[Task brief]
Search the records for the word "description" and report each line that has it.
───── Listed entries ─────
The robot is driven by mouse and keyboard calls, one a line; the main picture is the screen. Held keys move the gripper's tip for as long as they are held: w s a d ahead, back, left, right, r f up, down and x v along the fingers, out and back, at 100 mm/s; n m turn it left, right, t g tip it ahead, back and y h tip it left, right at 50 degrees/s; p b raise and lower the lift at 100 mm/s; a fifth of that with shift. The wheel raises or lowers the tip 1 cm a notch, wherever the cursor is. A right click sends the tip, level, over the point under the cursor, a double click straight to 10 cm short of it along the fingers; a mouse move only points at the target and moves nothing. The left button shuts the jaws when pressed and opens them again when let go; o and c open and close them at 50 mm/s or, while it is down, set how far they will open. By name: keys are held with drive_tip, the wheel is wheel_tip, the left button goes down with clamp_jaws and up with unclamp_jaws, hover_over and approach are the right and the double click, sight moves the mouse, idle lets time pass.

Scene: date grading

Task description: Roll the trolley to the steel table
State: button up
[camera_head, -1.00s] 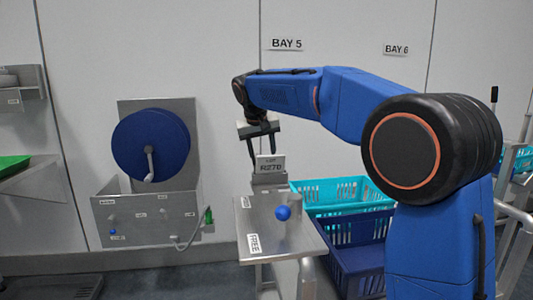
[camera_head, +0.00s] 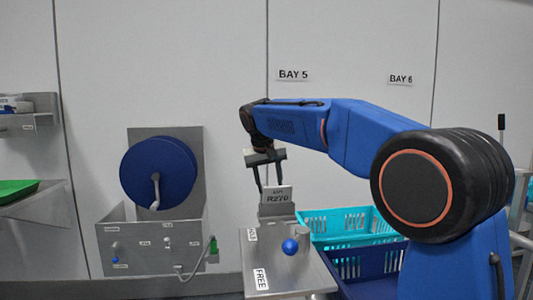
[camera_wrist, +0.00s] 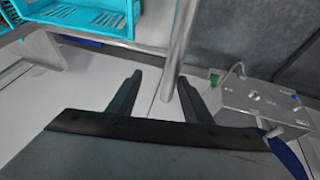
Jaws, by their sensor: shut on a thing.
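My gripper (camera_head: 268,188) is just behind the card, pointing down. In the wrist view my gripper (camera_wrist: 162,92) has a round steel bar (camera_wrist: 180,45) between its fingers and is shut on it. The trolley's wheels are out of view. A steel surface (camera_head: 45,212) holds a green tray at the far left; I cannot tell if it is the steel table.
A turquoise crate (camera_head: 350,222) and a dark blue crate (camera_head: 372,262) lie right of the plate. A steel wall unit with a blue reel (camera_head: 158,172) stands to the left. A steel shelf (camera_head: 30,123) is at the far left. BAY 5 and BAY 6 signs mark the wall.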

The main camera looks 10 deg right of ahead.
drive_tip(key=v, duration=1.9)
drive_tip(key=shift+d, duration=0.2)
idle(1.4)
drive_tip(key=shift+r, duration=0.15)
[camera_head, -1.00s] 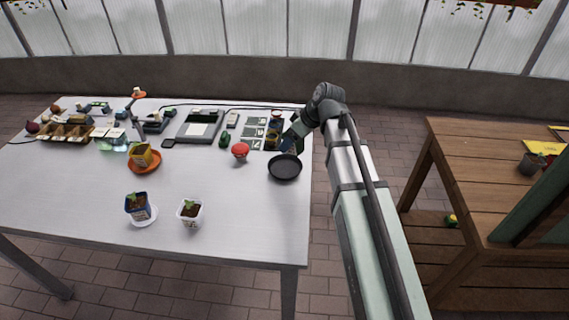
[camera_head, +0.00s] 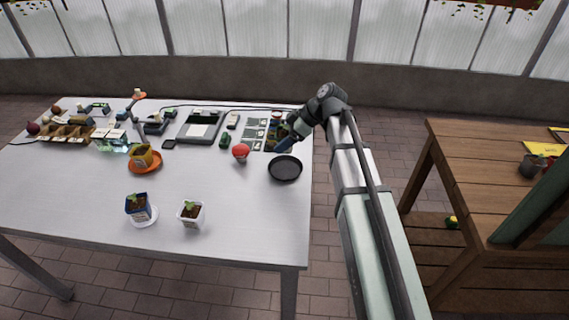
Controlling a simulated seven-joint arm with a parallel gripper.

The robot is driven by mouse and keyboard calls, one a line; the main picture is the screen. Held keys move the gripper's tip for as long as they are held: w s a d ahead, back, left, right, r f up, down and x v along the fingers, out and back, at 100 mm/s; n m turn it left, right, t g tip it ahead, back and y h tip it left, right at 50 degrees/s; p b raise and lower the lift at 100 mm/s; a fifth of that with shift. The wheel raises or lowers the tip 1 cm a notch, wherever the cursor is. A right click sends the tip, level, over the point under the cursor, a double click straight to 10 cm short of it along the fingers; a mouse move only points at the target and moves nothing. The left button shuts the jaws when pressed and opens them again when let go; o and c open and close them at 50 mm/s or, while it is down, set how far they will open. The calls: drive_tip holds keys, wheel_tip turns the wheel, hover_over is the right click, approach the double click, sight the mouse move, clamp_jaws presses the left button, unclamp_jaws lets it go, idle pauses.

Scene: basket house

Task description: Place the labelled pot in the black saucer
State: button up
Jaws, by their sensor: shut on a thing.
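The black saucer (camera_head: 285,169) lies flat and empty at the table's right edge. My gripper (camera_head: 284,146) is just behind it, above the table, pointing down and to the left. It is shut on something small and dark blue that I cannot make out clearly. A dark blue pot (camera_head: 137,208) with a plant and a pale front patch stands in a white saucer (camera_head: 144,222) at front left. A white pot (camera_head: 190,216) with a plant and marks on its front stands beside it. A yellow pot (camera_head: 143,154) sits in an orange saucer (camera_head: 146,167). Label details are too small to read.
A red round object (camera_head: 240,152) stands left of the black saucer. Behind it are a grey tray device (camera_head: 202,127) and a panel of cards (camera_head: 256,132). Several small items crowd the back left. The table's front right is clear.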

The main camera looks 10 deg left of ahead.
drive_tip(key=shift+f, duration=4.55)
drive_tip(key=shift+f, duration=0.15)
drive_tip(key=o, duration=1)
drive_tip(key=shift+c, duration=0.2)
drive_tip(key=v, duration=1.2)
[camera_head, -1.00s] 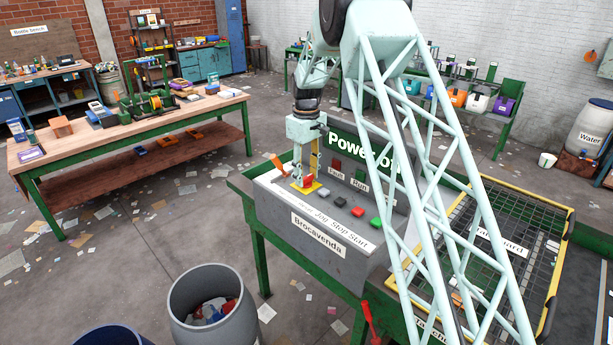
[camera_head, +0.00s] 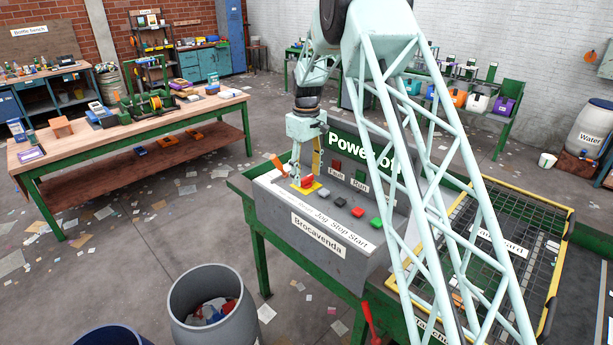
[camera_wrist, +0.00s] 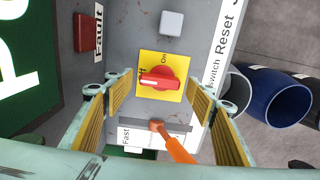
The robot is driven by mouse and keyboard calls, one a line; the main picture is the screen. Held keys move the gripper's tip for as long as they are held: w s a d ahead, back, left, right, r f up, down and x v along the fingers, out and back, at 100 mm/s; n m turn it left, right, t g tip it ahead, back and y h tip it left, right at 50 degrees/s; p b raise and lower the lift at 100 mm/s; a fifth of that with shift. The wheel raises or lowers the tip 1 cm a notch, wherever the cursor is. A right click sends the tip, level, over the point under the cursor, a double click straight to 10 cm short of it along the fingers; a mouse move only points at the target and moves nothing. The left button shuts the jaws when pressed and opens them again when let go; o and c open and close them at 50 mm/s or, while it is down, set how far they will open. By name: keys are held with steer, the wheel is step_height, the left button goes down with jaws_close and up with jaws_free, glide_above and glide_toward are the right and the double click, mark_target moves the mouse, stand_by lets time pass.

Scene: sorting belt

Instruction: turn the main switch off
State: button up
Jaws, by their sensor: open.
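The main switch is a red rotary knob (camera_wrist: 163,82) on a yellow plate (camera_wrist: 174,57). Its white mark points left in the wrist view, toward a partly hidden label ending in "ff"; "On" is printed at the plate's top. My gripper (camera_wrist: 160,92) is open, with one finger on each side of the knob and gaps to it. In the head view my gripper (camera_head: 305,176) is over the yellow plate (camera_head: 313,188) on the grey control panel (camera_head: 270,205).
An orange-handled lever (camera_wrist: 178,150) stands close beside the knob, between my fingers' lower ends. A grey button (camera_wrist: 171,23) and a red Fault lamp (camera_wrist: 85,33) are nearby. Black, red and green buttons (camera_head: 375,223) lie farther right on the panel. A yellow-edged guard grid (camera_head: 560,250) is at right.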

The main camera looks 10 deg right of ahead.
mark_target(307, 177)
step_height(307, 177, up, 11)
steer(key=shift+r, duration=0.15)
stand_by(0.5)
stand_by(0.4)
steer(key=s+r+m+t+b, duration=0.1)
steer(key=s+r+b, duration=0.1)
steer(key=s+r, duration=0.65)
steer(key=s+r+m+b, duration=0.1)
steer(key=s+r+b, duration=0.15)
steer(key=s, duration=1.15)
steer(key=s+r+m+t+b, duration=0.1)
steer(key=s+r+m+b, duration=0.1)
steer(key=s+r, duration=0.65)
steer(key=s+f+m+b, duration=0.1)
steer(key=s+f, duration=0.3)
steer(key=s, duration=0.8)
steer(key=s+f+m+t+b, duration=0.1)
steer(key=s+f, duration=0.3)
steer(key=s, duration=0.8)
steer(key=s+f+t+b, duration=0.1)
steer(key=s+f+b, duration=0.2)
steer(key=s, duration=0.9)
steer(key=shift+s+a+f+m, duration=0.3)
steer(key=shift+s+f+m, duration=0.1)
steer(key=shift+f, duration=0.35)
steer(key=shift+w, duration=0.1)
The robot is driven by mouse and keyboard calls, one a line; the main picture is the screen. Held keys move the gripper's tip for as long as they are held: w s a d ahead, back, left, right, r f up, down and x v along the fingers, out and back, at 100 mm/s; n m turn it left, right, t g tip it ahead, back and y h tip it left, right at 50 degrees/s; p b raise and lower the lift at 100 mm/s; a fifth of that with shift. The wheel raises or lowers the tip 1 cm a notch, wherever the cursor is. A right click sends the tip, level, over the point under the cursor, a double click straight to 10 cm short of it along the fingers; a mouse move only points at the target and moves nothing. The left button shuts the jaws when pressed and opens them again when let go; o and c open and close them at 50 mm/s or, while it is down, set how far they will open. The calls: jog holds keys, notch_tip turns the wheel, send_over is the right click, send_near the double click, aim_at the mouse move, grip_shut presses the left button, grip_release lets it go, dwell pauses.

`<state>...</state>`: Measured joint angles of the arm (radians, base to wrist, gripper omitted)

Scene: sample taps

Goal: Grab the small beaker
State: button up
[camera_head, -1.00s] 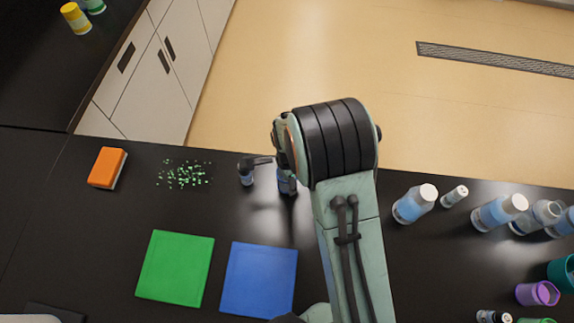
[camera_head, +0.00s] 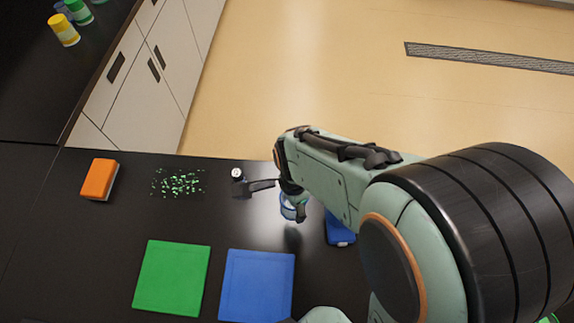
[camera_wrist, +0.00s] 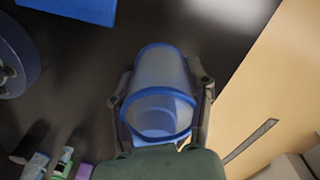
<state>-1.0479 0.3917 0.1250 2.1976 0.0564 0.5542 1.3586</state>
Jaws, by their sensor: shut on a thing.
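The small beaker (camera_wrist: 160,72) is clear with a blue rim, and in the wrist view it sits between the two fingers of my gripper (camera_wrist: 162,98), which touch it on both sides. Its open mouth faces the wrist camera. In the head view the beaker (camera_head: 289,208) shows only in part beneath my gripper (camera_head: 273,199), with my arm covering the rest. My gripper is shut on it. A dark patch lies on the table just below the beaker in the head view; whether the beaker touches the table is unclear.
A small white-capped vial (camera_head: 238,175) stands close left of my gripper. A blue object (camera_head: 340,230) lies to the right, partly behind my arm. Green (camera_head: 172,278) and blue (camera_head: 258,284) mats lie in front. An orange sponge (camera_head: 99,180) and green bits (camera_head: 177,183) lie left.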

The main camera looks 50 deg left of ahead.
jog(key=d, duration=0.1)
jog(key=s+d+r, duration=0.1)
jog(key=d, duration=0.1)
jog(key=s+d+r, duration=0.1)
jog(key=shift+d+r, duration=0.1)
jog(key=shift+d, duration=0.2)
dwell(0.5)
─────
[Full answer]
Task description: Roll the trolley to the steel table
Task description: Place the labelled pot in the black saucer

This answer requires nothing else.